Repeat each entry as written, dropping any picture you find.

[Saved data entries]
┄┄┄┄┄┄┄┄┄┄
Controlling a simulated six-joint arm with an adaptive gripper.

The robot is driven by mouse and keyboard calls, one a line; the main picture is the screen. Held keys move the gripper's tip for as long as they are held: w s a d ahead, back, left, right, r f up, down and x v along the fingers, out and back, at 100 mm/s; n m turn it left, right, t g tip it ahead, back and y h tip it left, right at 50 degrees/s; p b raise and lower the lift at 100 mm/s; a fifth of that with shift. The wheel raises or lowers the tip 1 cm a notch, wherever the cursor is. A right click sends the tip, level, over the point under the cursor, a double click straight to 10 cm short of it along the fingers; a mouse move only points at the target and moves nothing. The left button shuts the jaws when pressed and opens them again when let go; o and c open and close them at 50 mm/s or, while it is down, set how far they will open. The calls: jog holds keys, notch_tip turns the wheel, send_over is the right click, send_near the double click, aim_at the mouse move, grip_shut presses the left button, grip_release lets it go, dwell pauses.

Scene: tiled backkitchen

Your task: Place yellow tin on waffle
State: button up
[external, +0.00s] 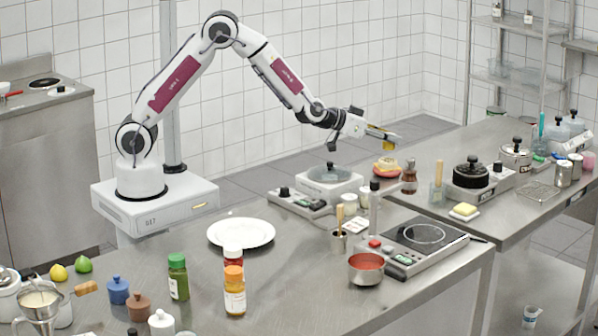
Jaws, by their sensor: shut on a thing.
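My gripper (383,135) is at the end of the outstretched arm, over the far side of the counter. It is shut on the yellow tin (388,146), a small yellow shape at the fingertips that is partly hidden by them. Below it in the picture is a small round stacked item (386,168) with a tan-yellow top and reddish sides, which looks like the waffle. The tin appears just above this item, with a small gap between them. The exact alignment in depth cannot be told from this one view.
A dark brown bottle (409,177) stands just right of the stacked item. A white appliance with a glass lid (331,175) is to its left. A hot plate (428,236) and a pot of red sauce (366,268) stand nearer. A white plate (241,234) is empty.

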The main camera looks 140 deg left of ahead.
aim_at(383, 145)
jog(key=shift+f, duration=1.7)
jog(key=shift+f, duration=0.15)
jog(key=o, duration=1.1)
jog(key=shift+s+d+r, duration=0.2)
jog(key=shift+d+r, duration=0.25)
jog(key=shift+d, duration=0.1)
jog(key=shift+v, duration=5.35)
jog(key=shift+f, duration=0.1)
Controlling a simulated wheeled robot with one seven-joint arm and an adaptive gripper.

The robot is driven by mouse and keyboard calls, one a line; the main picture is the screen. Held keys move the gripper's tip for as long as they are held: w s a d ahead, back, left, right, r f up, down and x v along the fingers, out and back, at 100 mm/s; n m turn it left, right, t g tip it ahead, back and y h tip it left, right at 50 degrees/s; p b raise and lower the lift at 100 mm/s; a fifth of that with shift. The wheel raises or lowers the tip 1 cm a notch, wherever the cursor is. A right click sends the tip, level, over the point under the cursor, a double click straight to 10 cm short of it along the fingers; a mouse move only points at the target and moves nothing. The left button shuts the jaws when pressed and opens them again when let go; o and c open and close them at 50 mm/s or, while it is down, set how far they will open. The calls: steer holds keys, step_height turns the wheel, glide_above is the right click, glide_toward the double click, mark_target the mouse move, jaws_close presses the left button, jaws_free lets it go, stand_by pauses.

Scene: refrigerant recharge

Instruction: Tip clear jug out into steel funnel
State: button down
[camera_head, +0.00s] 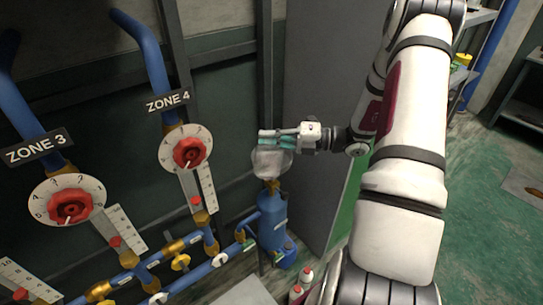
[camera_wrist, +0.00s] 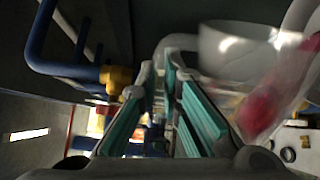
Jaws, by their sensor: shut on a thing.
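My gripper (camera_head: 266,139) reaches in from the right in the head view, with its fingers roughly level. It is shut on the clear jug (camera_head: 268,161), a pale see-through shape just below the fingers. In the wrist view the clear jug (camera_wrist: 285,95) is to the right of the fingers, tilted, with red showing in or through it. A pale grey rounded form (camera_wrist: 235,52) lies beside it; I cannot tell whether this is the steel funnel or part of the jug. The funnel is not clearly distinguishable in the head view.
A blue cylinder (camera_head: 272,218) with a brass top stands below the jug. Blue pipes with brass valves (camera_head: 180,262) and dials (camera_head: 186,150) line the wall at left. A grey panel (camera_head: 320,110) stands behind my gripper. Green floor (camera_head: 490,200) is open at right.

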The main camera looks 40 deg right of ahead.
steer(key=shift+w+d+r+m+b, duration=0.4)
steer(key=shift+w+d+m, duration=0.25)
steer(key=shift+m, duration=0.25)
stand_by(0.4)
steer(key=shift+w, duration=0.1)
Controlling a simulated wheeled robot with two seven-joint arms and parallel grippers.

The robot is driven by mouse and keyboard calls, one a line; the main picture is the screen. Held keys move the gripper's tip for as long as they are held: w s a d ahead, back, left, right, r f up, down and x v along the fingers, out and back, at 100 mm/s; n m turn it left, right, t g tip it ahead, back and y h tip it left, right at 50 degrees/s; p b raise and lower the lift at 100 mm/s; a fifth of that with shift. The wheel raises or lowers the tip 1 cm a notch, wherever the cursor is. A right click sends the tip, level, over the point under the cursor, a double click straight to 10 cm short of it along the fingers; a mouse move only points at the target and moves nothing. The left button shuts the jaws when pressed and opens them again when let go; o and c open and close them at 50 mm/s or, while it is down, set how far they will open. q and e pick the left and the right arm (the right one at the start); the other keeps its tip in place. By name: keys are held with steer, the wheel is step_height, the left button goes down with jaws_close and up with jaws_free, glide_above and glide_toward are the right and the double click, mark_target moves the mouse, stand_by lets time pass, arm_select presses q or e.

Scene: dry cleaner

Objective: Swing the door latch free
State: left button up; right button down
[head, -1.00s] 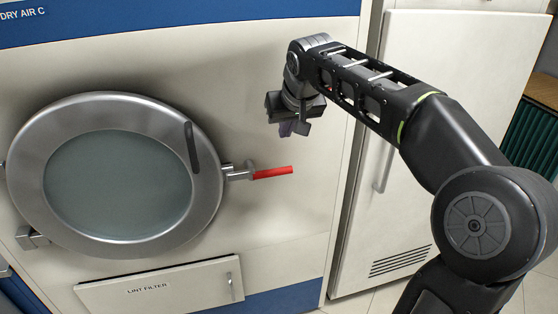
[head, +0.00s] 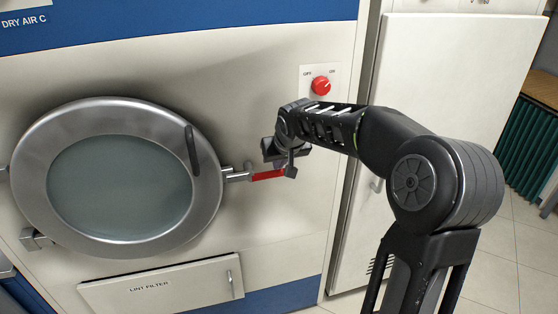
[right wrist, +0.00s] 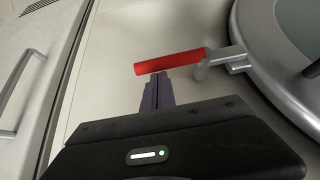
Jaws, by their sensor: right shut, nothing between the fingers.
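The door latch has a red handle (head: 267,175) on a metal arm (head: 237,177) at the right rim of the round dryer door (head: 122,190). The handle lies nearly level, pointing right, away from the door. My right gripper (head: 290,172) is shut and empty, at the free end of the handle. In the right wrist view, the closed fingertips (right wrist: 159,77) are right beside the red handle (right wrist: 168,62), near its free half. I cannot tell whether they touch it. The door looks closed against the machine. My left gripper is out of view.
A red dial (head: 321,86) sits on the panel above my right wrist. A lint filter flap (head: 165,283) is below the door. A dark door handle (head: 192,150) stands on the door rim. A white cabinet (head: 440,90) stands at the right.

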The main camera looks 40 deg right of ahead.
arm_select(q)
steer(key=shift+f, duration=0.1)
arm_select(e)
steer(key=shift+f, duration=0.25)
┄┄┄┄┄┄┄┄┄┄
§ **Task result**:
Controlling a simulated six-joint arm with an adaptive gripper.

The robot is driven by mouse and keyboard calls, one a line; the main picture is the screen. Held keys move the gripper's tip for as long as they are held: w s a d ahead, back, left, right, r f up, down and x v along the fingers, out and back, at 100 mm/s; n m turn it left, right, t g tip it ahead, back and y h tip it left, right at 50 degrees/s; p b raise and lower the lift at 100 mm/s; a fifth of that with shift. The wheel raises or lowers the tip 1 cm a notch, wherever the cursor is. A right click sends the tip, level, over the point under the cursor, a double click straight to 10 cm short of it along the fingers; a mouse move only points at the target and moves nothing. The left button shuts the jaws when pressed and opens them again when let go; o and c open and close them at 50 mm/s or, while it is down, set how far they will open. The calls: jog holds keys, notch_tip turns the wheel, send_over is the right click, send_near the double click, aim_at the mouse move, grip_shut presses the left button, grip_release lets it go, dwell pauses.

Scene: tiled backkitchen

Your task: Place yellow tin on waffle
State: button up
[external, +0.00s] 
Jaws, by their sensor: shut on a thing.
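My gripper (383,135) is at the end of the outstretched arm, over the far side of the counter. It is shut on the yellow tin (388,146), a small yellow shape at the fingertips that is partly hidden by them. Below it in the picture is a small round stacked item (386,168) with a tan-yellow top and reddish sides, which looks like the waffle. The tin appears just above this item, with a small gap between them. The exact alignment in depth cannot be told from this one view.
A dark brown bottle (409,177) stands just right of the stacked item. A white appliance with a glass lid (331,175) is to its left. A hot plate (428,236) and a pot of red sauce (366,268) stand nearer. A white plate (241,234) is empty.

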The main camera looks 140 deg left of ahead.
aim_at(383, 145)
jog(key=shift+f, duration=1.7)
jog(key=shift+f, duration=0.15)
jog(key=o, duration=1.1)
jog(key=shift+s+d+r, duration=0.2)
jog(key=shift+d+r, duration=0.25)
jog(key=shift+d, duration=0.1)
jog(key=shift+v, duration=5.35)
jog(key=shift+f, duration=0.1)
Controlling a simulated wheeled robot with one seven-joint arm and an adaptive gripper.

The robot is driven by mouse and keyboard calls, one a line; the main picture is the screen. Held keys move the gripper's tip for as long as they are held: w s a d ahead, back, left, right, r f up, down and x v along the fingers, out and back, at 100 mm/s; n m turn it left, right, t g tip it ahead, back and y h tip it left, right at 50 degrees/s; p b raise and lower the lift at 100 mm/s; a fifth of that with shift. The wheel raises or lowers the tip 1 cm a notch, wherever the cursor is. A right click sends the tip, level, over the point under the cursor, a double click straight to 10 cm short of it along the fingers; a mouse move only points at the target and moves nothing. The left button shuts the jaws when pressed and opens them again when let go; o and c open and close them at 50 mm/s or, while it is down, set how far they will open. The calls: steer holds keys, step_height turns the wheel, glide_above is the right click, glide_toward the double click, mark_target the mouse move, jaws_close presses the left button, jaws_free lets it go, stand_by pauses.

Scene: refrigerant recharge

Instruction: Tip clear jug out into steel funnel
State: button down
[camera_head, +0.00s] 
[camera_wrist, +0.00s] 
Jaws, by their sensor: shut on a thing.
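My gripper (camera_head: 266,139) reaches in from the right in the head view, with its fingers roughly level. It is shut on the clear jug (camera_head: 268,161), a pale see-through shape just below the fingers. In the wrist view the clear jug (camera_wrist: 285,95) is to the right of the fingers, tilted, with red showing in or through it. A pale grey rounded form (camera_wrist: 235,52) lies beside it; I cannot tell whether this is the steel funnel or part of the jug. The funnel is not clearly distinguishable in the head view.
A blue cylinder (camera_head: 272,218) with a brass top stands below the jug. Blue pipes with brass valves (camera_head: 180,262) and dials (camera_head: 186,150) line the wall at left. A grey panel (camera_head: 320,110) stands behind my gripper. Green floor (camera_head: 490,200) is open at right.

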The main camera looks 40 deg right of ahead.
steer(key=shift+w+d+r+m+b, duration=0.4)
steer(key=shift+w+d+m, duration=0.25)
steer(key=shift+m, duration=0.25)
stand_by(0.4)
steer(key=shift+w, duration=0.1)
Controlling a simulated wheeled robot with two seven-joint arms and parallel grippers.

The robot is driven by mouse and keyboard calls, one a line; the main picture is the screen. Held keys move the gripper's tip for as long as they are held: w s a d ahead, back, left, right, r f up, down and x v along the fingers, out and back, at 100 mm/s; n m turn it left, right, t g tip it ahead, back and y h tip it left, right at 50 degrees/s; p b raise and lower the lift at 100 mm/s; a fifth of that with shift. The wheel raises or lowers the tip 1 cm a notch, wherever the cursor is. A right click sends the tip, level, over the point under the cursor, a double click straight to 10 cm short of it along the fingers; a mouse move only points at the target and moves nothing. The left button shuts the jaws when pressed and opens them again when let go; o and c open and close them at 50 mm/s or, while it is down, set how far they will open. q and e pick the left and the right arm (the right one at the start); the other keeps its tip in place. By name: keys are held with steer, the wheel is step_height, the left button goes down with jaws_close and up with jaws_free, glide_above and glide_toward are the right and the double click, mark_target moves the mouse, stand_by lets time pass, arm_select presses q or e.

Scene: dry cleaner

Objective: Swing the door latch free
State: left button up; right button down
[head, -1.00s] 
[head, +0.00s] 
[right wrist, +0.00s] 
Jaws, by their sensor: right shut, nothing between the fingers.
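The door latch has a red handle (head: 267,175) on a metal arm (head: 237,177) at the right rim of the round dryer door (head: 122,190). The handle lies nearly level, pointing right, away from the door. My right gripper (head: 290,172) is shut and empty, at the free end of the handle. In the right wrist view, the closed fingertips (right wrist: 159,77) are right beside the red handle (right wrist: 168,62), near its free half. I cannot tell whether they touch it. The door looks closed against the machine. My left gripper is out of view.
A red dial (head: 321,86) sits on the panel above my right wrist. A lint filter flap (head: 165,283) is below the door. A dark door handle (head: 192,150) stands on the door rim. A white cabinet (head: 440,90) stands at the right.

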The main camera looks 40 deg right of ahead.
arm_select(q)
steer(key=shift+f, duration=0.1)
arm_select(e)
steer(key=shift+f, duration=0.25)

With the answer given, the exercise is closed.